Hazards of diving, from an underwater archaeologist
The Port Royal Sound is home to a rusted classic car and the resting place of an old dredge pontoon. Nearby creeks and rivers entomb Civil War-era vessels.
The salty waters are a known prime breeding ground for sharks.
But a remaining mystery is the location of a 16th-century French corsair called Le Prince. The heavily armed galleon boasted a 300-ton capacity and carried 180 Frenchmen on a voyage “raiding and trading in Spain’s New World possessions,” said Jim Spirek, the underwater archaeologist who began the search for the ship when he joined the S.C. Institute of Archaeology and Anthropology in 1996.
Spirek believes Le Prince wrecked on the shoals at the mouth of the Port Royal Sound, in 1577 about three miles offshore. He was back in Beaufort County this month with a team of state researchers diving on a Civil War vessel in Skull Creek and plans to return eventually for Le Prince, buoyed by the Santa Elena History Center.
The wreck is part of the story of the Spanish settlement Santa Elena on what is now Parris Island. Native Americans drove away the original Santa Elena settlers, but the Spanish returned to reassert control not long after the French came ashore from Le Prince.
Le Prince spurred the Spanish to return after having abandoned the original settlement, Santa Elena Foundation chairman Andy Beall said.

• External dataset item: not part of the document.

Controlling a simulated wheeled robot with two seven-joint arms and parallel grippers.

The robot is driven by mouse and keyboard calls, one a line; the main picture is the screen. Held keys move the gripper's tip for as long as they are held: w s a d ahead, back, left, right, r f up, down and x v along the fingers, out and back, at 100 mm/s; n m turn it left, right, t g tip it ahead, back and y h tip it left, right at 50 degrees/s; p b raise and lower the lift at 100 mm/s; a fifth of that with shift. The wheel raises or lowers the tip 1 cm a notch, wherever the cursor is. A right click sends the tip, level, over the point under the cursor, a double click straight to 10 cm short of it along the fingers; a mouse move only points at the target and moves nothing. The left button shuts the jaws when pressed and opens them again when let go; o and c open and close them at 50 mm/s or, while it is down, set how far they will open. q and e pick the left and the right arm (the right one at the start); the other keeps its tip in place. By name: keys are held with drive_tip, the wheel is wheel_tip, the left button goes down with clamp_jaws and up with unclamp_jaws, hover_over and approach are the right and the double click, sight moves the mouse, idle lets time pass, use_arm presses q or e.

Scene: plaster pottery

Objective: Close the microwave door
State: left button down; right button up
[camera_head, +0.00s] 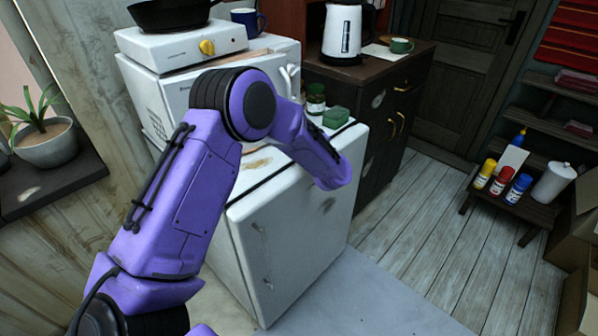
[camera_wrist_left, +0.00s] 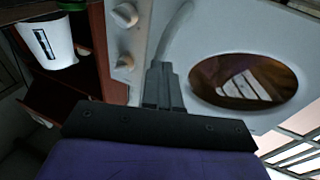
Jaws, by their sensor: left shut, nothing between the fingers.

The French might have been fortunate to survive the wreck but soon faced new threats.
“I would liken the situation the French found themselves in as just having stepped barefoot into a fire ant hill,” Spirek said during a presentation on Le Prince at a gathering of 16th-century scholars in Beaufort last year. “They were in a rough spot.”
Spirek learned of Le Prince through University of South Carolina archaeologist Chester DePratter after coming to South Carolina more than 20 years ago. The archaeologists enlisted researchers to investigate archives in France and Spain for evidence of Le Prince’s whereabouts.
Researchers established a grid covering 24 square miles and from 2000 until 2004 surveyed the waters looking for sunken vessels. A 25-foot Sea Hawk dive boat towed a magnetometer in a pattern as if mowing a lawn.
They discovered an old Ford Model T off of Bay Point and dove on the pontoon.
But no Le Prince.
About 75 percent of the grid has been searched, Spirek said. The establishment of the Santa Elena History Center and its scholars conference last year inspired him to reignite the search.
He hopes to return with an airplane or helicopter to more quickly cover the remaining ocean floor with the magnetometer.
The machine could show evidence of cannons, anchors or other ship rigging. Le Prince would have been armed with several large cannons for engaging ships or firing to land and smaller artillery for shooting in close combat, Spirek said during his presentation last year.
The French managed to salvage a large bronze cannon and muskets from the wreck and built a large, triangular fort north of Santa Elena. But once in the ant hill, some were killed by attacks from local Native American tribes and 40 remaining survivors were distributed essentially as slaves among the tribes.
After Pedro Menedez Marquez arrived in 1577 with the pre-fabricated Fort San Marcos, the Spanish negotiated for the Frenchmen over the next few years.
“They were a constant threat to Spanish control in the area,” according to the first volume of “The History of Beaufort County, South Carolina,” written by historians Larry Rowland, Alexander Moore and George Rogers Jr.
“To have them amongst the local population couldn’t be tolerated,” Spirek said.
Almost all of the French were systematically captured and hanged by the Spanish. Those executed included Le Prince’s captain and French leader, Nicholas Strozzi, who wasn’t spared despite his wealth and political connections, historians noted in the book.
The French threat was neutralized with Spain’s show of force. The whereabouts of their vessel remains unknown.